[sbopkg-discuss] Re: Package ownership
Chess Griffin
chess at chessgriffin.com
Wed Feb 11 00:45:20 UTC 2009
* T2F <bkirkp at gmail.com> [2009-02-10 15:39:47]:
>
> Can someone explain to me why sbopkg insists that the package belong
> to root:root? I keep my sandbox with the rest of my data on a server
> partition where the files are owned by bill:data & permissioned 664. I
> have an hourly cron job that sees to the proper permissions. If I
> build a package & install it immediately, I have no problems, but if I
> go back later, for example to install it on my laptop, I have to
> install from the command line. installpkg has no problems with
> ownership, why should sbopkg?
> Regards,
> Bill
Well, this was added to prevent a potential security risk since sbopkg
had the capability of being run as a root or non-root user.

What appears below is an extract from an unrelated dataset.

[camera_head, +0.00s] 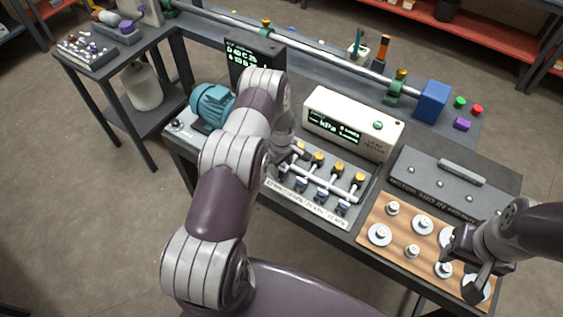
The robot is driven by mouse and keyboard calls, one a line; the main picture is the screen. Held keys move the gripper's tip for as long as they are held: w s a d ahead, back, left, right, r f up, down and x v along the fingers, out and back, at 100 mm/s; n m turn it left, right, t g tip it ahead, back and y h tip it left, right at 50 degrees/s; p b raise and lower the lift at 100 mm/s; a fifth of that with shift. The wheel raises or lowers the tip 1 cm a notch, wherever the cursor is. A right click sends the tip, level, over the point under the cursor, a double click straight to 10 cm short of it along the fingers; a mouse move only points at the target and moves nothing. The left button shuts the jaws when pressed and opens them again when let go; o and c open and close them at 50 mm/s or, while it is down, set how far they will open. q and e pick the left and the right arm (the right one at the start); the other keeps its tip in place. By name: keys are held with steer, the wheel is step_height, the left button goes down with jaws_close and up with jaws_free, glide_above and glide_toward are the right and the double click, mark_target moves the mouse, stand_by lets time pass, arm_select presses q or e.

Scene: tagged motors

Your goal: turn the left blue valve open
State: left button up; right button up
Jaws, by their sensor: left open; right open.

Howevever,
this restriction may be eliminated as we are currently discussing
removing the ability to run sbopkg as a non-root user and require it to
be run as root only, just like pkgtool, slackpkg, etc. In fact, I was
going to post something here to the ML asking whether anyone really
needed the ability to use sbopkg as a non-root user. The current
'user-mode' in sbopkg is deficient in many ways, and causes problems
such as this one you raise.
In my opinion, I think sbopkg should be just like those other tools and
require root permissions to run. If that was the case, then I do not
believe it would need to check for ownership or permissions of packages.
In the meantime, if you want to comment out lines 1572-1576 in
/usr/bin/sbopkg that will skip this check.